Saturday, January 14, 2012

Dreams.

I often have vivid dreams. Really clear ones that I remember easily. Colour, events and heaps of dialogue that I recall with little problem. And some of these dreams I've used in my writing. In fact I keep a notebook where I jot down ideas or thoughts, including dream thoughts, and draw upon later for stories.

Dreams, however, rarely make stories in and of themselves. They tend to lack a narrative, or a plot that will sustain a story. But they are excellent launching pads for ideas. Recently I had the experience of waking up with memories of a dream that was an almost fully formed story.
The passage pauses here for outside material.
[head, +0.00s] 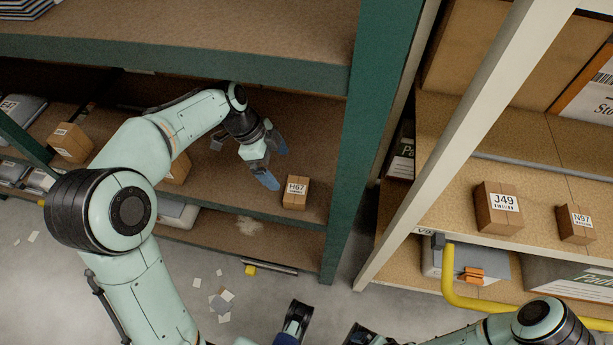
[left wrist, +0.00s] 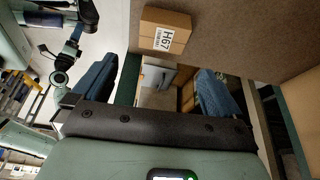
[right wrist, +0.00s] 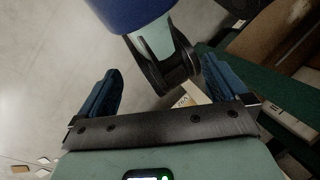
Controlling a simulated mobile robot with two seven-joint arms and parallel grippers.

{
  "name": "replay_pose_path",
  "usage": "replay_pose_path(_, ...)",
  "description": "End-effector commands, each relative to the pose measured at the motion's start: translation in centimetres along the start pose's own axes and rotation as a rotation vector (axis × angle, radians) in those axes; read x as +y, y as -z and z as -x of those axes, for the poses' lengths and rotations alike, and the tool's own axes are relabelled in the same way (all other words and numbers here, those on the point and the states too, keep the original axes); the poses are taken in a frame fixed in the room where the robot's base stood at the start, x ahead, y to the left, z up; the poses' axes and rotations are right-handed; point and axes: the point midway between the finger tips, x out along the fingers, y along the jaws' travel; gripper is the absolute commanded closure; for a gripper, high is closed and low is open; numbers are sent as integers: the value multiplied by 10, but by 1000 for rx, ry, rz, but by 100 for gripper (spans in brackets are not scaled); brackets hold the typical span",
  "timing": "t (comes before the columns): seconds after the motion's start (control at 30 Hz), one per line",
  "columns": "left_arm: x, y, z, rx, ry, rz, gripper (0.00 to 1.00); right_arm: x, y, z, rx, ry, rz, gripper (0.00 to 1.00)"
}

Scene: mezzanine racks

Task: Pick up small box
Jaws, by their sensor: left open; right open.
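A small brown box labelled H67 (head: 295,192) stands on the middle shelf (head: 315,150) of the green rack, near its front edge. My left gripper (head: 272,163) is open and empty just left of this box, its blue fingers apart from it. In the left wrist view the H67 box (left wrist: 165,30) lies beyond the open fingers (left wrist: 155,90), with nothing between them touching it. My right gripper (right wrist: 163,95) is open and empty in the right wrist view. In the head view the right gripper is low at the bottom edge, partly cut off.
Other small boxes, J49 (head: 498,208) and N97 (head: 575,224), stand on the right rack. Another box (head: 70,142) is on the shelf at left. A green upright (head: 362,120) stands right of the H67 box. A yellow rail (head: 452,285) runs at lower right. Paper scraps lie on the floor.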

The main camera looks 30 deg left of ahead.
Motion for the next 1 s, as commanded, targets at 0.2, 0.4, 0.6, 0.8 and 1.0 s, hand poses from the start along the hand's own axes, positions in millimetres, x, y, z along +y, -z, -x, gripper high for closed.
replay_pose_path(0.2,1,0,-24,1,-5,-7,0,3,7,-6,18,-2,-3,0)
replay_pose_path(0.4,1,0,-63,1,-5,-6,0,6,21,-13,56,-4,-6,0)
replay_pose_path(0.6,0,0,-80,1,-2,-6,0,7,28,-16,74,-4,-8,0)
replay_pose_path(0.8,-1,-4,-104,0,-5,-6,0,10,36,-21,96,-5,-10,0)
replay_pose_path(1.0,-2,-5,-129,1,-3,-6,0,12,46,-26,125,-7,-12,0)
It only needed a little tweaking to whip it into shape, and I'm finding it's a story I'm quite excited about.

A couple of years ago I started having lucid dreams - ones in which you realise you're dreaming. And then I took it that step further into lucid dreams that you can control. (Not all lucid dreams can be manipulated.) But it's fascinating when you are in a dream state and you start changing the  environs, or manipulating events, or introduce people into your 'world'.
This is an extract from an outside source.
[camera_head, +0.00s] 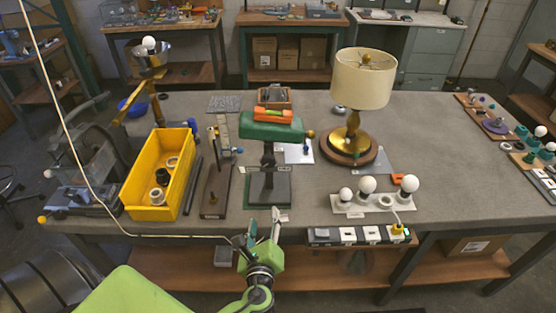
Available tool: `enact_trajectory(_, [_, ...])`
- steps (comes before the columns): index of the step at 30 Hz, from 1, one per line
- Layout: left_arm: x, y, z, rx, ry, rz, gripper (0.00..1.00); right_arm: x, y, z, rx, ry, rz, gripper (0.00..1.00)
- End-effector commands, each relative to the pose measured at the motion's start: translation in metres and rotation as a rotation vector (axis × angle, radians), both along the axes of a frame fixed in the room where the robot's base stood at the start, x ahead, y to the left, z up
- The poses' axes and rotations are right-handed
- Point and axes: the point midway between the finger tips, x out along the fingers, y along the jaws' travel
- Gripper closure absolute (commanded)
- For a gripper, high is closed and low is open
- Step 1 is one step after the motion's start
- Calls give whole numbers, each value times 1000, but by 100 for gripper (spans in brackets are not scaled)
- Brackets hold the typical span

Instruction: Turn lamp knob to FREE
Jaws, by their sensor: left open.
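A green-shaded desk lamp (272,131) stands upright near the table's front edge on a dark base. A small brass knob (310,134) shows at the right end of its shade. Small pale labels sit either side of its stem, too small to read. A brass lamp with a cream shade (363,80) stands behind to the right; no knob is clear on it. My left gripper (262,222) is open and empty, in front of the green lamp's base and apart from the brass knob. My right gripper is out of view.
A yellow bin (160,176) with ring-like parts stands left of the green lamp. A white bulb holder (374,203) with three bulbs and a power strip (358,235) lie at the front right.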

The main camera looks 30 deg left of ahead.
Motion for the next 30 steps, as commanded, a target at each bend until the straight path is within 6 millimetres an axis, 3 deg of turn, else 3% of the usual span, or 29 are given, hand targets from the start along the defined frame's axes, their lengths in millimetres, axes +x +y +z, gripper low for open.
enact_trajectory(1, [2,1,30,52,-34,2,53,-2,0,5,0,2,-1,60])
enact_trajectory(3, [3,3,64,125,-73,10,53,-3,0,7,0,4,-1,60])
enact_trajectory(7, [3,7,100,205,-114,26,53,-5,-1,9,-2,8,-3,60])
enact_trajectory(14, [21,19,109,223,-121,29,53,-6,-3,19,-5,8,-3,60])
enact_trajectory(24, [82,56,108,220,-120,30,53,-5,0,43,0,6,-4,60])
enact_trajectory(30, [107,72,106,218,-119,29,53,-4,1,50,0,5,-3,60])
One of the ideas I've had is to bring a writer, say Philip K. Dick, into my dream - and then discuss story ideas with him. Of course I recognise that this would simply be a projection of my subconscious, but what a fantastic way to access ideas from that level. Unfortunately, once you're in a lucid dream, you don't always remember what you were planning to do when you were awake. And so far, I haven't brought PKD in.

Still, I now know what it feels like to fly (I'd never had a flying dream until I created one), and I know what it feels like to play a guitar solo in a Deep Purple type band in front of 20,000 screaming fans.

One of these nights I may ask for trouble and try to bring in Hunter Thompson and PKD. Now that could be a nightmare.

1 comment:

Anonymous said...

Awesome. I LOVE flying dreams. I read somewhere that they are a subconscious recognition of exciting, positive change in your life.

My father said he stopped having flying dreams once he started studying aeronautical engineering. Apparently once he understood how planes stayed up, logic wouldn't let him fly any more, not even subconsciously.

I've written stories lifted straight out of dreams, before, too. But I've also been in the position of writing an entire novel around a beautiful scene from a dream, and being the last to realise that scene is the weakest and needs to be cut.

Beta-Reader: "Why do you have this scene in here? Cut it already!"

Me: *miserably* "But that's where the whole book came from and I'm sentimentally attached to it!